Aim: Exactly reproduce the entries, dropping any pictures from your copy.

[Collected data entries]
'''
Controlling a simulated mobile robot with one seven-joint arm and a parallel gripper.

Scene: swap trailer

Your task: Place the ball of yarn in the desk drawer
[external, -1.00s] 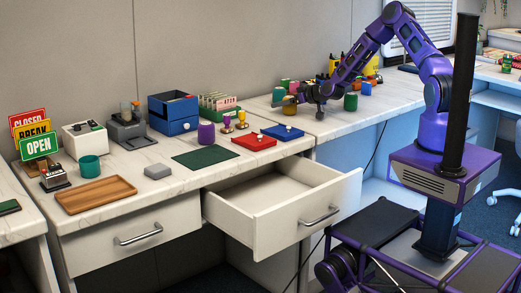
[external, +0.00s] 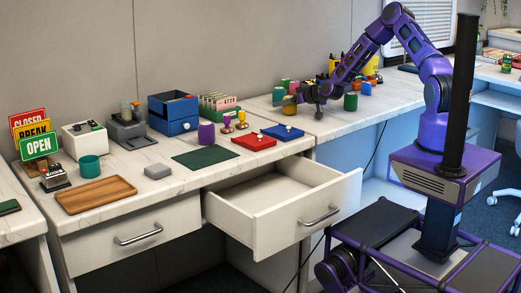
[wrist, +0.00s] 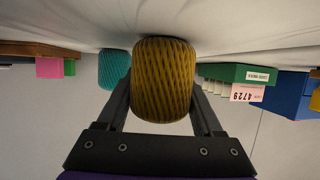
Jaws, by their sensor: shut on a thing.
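A mustard-yellow ball of yarn (wrist: 163,80), shaped like a short ribbed cylinder, sits between the two fingers of my gripper (wrist: 162,112) in the wrist view. My gripper is shut on it. In the external view the yarn (external: 289,106) is small at the far counter, at the left end of my gripper (external: 298,99). I cannot tell whether it touches the counter. The desk drawer (external: 290,215) is pulled open below the near counter, left of my base, and its visible inside is empty.
A teal cylinder (wrist: 114,69) stands beside the yarn in the wrist view. A green card holder (wrist: 236,73) is on the other side. Red (external: 254,141) and blue (external: 283,132) flat pieces lie on the counter behind the drawer. A closed drawer (external: 135,235) is further left.

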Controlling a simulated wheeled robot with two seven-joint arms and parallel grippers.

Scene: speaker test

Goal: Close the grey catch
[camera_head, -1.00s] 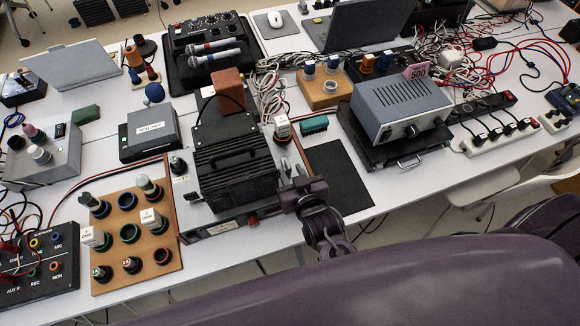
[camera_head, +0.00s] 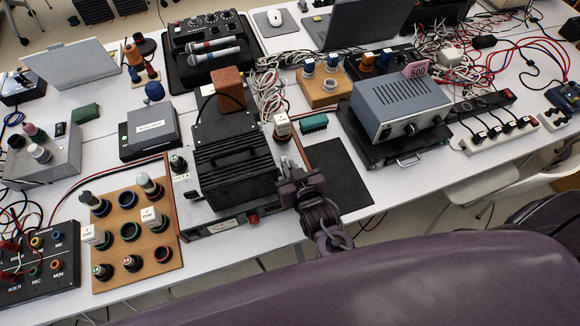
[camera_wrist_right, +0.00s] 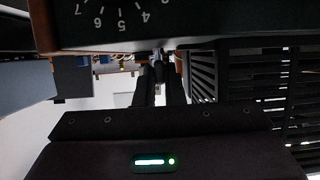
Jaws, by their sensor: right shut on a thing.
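My right gripper (camera_head: 287,175) is at the right side of the black ribbed box (camera_head: 235,170), near its front corner. In the right wrist view the dark fingers (camera_wrist_right: 159,72) are close together on a small grey part (camera_wrist_right: 158,57), which seems to be the grey catch. It lies just under the edge of a dark panel with a numbered dial (camera_wrist_right: 110,14). The fingers hide most of it, and in the head view I cannot make the catch out, so its angle is unclear. My left gripper is not in view.
A wooden board with several round sockets (camera_head: 112,238) lies left of the box. A black mat (camera_head: 342,175) lies right of my gripper. Beyond it stands a blue-grey amplifier (camera_head: 400,105). Loose cables (camera_head: 272,85) run behind the box.

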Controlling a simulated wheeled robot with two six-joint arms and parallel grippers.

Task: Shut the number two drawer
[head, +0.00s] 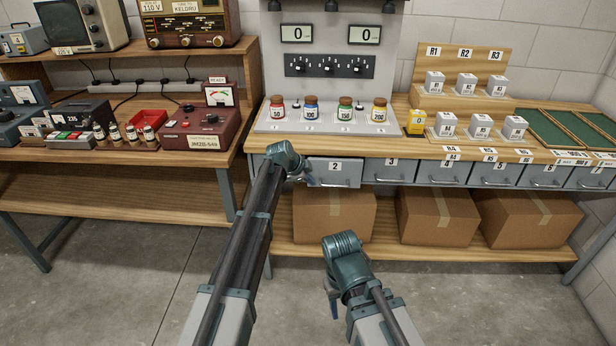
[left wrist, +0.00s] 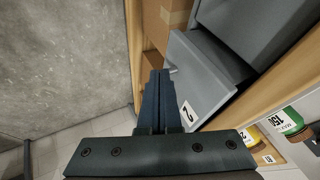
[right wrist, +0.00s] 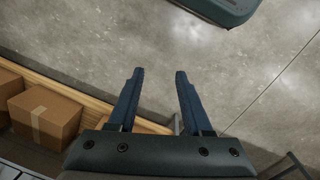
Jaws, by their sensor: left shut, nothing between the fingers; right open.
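The number two drawer (head: 345,172) is a grey drawer with a white "2" label under the bench top. Its front stands out a little past the neighbouring drawer fronts, so it is partly open. My left gripper (head: 308,178) is at the left end of this drawer's front, its fingers partly hidden by my wrist in the head view. In the left wrist view my left gripper (left wrist: 158,75) is shut and empty, beside the drawer front (left wrist: 192,75); I cannot tell if it touches. My right gripper (right wrist: 158,75) is open and empty, low over the floor.
Drawer three (head: 388,171) and others run along the bench to the right, seemingly shut. Cardboard boxes (head: 333,215) stand on the shelf below. Coloured jars (head: 311,108) stand on the bench above. The floor (head: 130,270) in front is clear.

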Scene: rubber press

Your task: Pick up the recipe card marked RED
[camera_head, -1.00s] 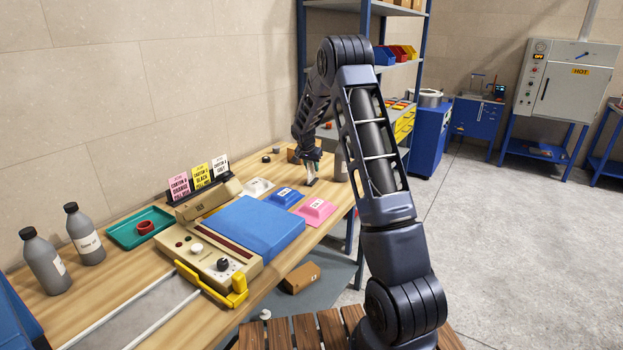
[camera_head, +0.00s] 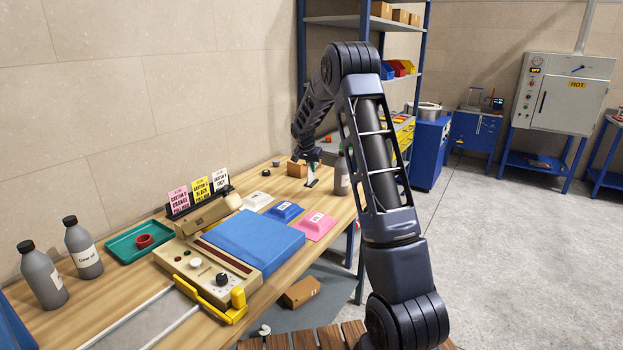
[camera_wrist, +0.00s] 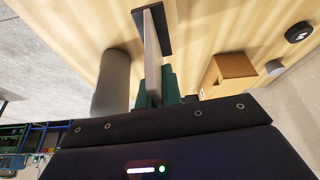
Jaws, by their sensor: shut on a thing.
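My gripper (camera_head: 313,162) is above the far end of the workbench. It is shut on a thin pale upright plate (camera_head: 313,172), possibly a card; its marking cannot be read. In the wrist view this plate (camera_wrist: 152,55) is edge-on between the green fingers (camera_wrist: 156,88). A dark slab (camera_wrist: 165,32) shows at its far end; whether they are joined I cannot tell. In the head view, a pink card (camera_head: 179,200), a yellow card (camera_head: 200,189) and a white card (camera_head: 220,180) stand in a black rack, apart from my gripper.
A grey bottle (camera_head: 341,175) stands close right of my gripper; it also shows in the wrist view (camera_wrist: 113,80). A brown box (camera_head: 297,169) is close left.
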'''
The answer:
Controlling a simulated mobile robot with one seven-joint arm and a parallel gripper.

Scene: swap trailer

Your task: Place the ball of yarn in the desk drawer
[external, -1.00s] 
[external, +0.00s] 
[wrist, +0.00s] 
Jaws, by their sensor: shut on a thing.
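A mustard-yellow ball of yarn (wrist: 163,80), shaped like a short ribbed cylinder, sits between the two fingers of my gripper (wrist: 162,112) in the wrist view. My gripper is shut on it. In the external view the yarn (external: 289,106) is small at the far counter, at the left end of my gripper (external: 298,99). I cannot tell whether it touches the counter. The desk drawer (external: 290,215) is pulled open below the near counter, left of my base, and its visible inside is empty.
A teal cylinder (wrist: 114,69) stands beside the yarn in the wrist view. A green card holder (wrist: 236,73) is on the other side. Red (external: 254,141) and blue (external: 283,132) flat pieces lie on the counter behind the drawer. A closed drawer (external: 135,235) is further left.

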Controlling a simulated wheeled robot with two seven-joint arms and parallel grippers.

Scene: speaker test

Goal: Close the grey catch
[camera_head, -1.00s] 
[camera_head, +0.00s] 
[camera_wrist_right, +0.00s] 
Jaws, by their sensor: right shut on a thing.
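My right gripper (camera_head: 287,175) is at the right side of the black ribbed box (camera_head: 235,170), near its front corner. In the right wrist view the dark fingers (camera_wrist_right: 159,72) are close together on a small grey part (camera_wrist_right: 158,57), which seems to be the grey catch. It lies just under the edge of a dark panel with a numbered dial (camera_wrist_right: 110,14). The fingers hide most of it, and in the head view I cannot make the catch out, so its angle is unclear. My left gripper is not in view.
A wooden board with several round sockets (camera_head: 112,238) lies left of the box. A black mat (camera_head: 342,175) lies right of my gripper. Beyond it stands a blue-grey amplifier (camera_head: 400,105). Loose cables (camera_head: 272,85) run behind the box.

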Controlling a simulated wheeled robot with two six-joint arms and parallel grippers.

Task: Shut the number two drawer
[head, +0.00s] 
[left wrist, +0.00s] 
[right wrist, +0.00s] 
Jaws, by their sensor: left shut, nothing between the fingers; right open.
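The number two drawer (head: 345,172) is a grey drawer with a white "2" label under the bench top. Its front stands out a little past the neighbouring drawer fronts, so it is partly open. My left gripper (head: 308,178) is at the left end of this drawer's front, its fingers partly hidden by my wrist in the head view. In the left wrist view my left gripper (left wrist: 158,75) is shut and empty, beside the drawer front (left wrist: 192,75); I cannot tell if it touches. My right gripper (right wrist: 158,75) is open and empty, low over the floor.
Drawer three (head: 388,171) and others run along the bench to the right, seemingly shut. Cardboard boxes (head: 333,215) stand on the shelf below. Coloured jars (head: 311,108) stand on the bench above. The floor (head: 130,270) in front is clear.

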Scene: rubber press

Your task: Pick up the recipe card marked RED
[camera_head, -1.00s] 
[camera_head, +0.00s] 
[camera_wrist, +0.00s] 
Jaws, by their sensor: shut on a thing.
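My gripper (camera_head: 313,162) is above the far end of the workbench. It is shut on a thin pale upright plate (camera_head: 313,172), possibly a card; its marking cannot be read. In the wrist view this plate (camera_wrist: 152,55) is edge-on between the green fingers (camera_wrist: 156,88). A dark slab (camera_wrist: 165,32) shows at its far end; whether they are joined I cannot tell. In the head view, a pink card (camera_head: 179,200), a yellow card (camera_head: 200,189) and a white card (camera_head: 220,180) stand in a black rack, apart from my gripper.
A grey bottle (camera_head: 341,175) stands close right of my gripper; it also shows in the wrist view (camera_wrist: 113,80). A brown box (camera_head: 297,169) is close left.

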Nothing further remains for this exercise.